**** SUPPLIED INFORMATION ****
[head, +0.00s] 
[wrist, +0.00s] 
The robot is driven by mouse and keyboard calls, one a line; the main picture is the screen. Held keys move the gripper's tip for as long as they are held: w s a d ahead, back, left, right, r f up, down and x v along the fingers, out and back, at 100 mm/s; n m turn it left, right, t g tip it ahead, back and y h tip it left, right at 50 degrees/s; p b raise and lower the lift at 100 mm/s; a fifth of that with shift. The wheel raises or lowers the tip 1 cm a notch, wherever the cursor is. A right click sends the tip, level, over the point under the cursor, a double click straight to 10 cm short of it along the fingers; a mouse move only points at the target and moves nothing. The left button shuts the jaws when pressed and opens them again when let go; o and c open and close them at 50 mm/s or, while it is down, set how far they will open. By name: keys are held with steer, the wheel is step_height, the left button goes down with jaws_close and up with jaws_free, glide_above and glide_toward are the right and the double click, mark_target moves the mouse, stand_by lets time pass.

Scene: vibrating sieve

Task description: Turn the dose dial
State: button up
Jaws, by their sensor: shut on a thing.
****
Print the listing above in full, exactly as it is.

[head, +0.00s] 
[wrist, +0.00s] 
The robot is driven by mouse and keyboard calls, one a line; the main picture is the screen. Held keys move the gripper's tip for as long as they are held: w s a d ahead, back, left, right, r f up, down and x v along the fingers, out and back, at 100 mm/s; n m turn it left, right, t g tip it ahead, back and y h tip it left, right at 50 degrees/s; p b raise and lower the lift at 100 mm/s; a fifth of that with shift. The wheel raises or lowers the tip 1 cm a notch, wherever the cursor is. A right click sends the tip, level, over the point under the cursor, a double click straight to 10 cm short of it along the fingers; a mouse move only points at the target and moves nothing. The left button shuts the jaws when pressed and opens them again when let go; o and c open and close them at 50 mm/s or, while it is down, set how far they will open. By name: keys are held with steer, the wheel is step_height, the left button goes down with jaws_close and up with jaws_free, glide_above and glide_toward are the right and the double click, mark_target moves the mouse, stand_by lets time pass.

Scene: vibrating sieve

Task description: Turn the dose dial
State: button up
Jaws, by their sensor: shut on a thing.

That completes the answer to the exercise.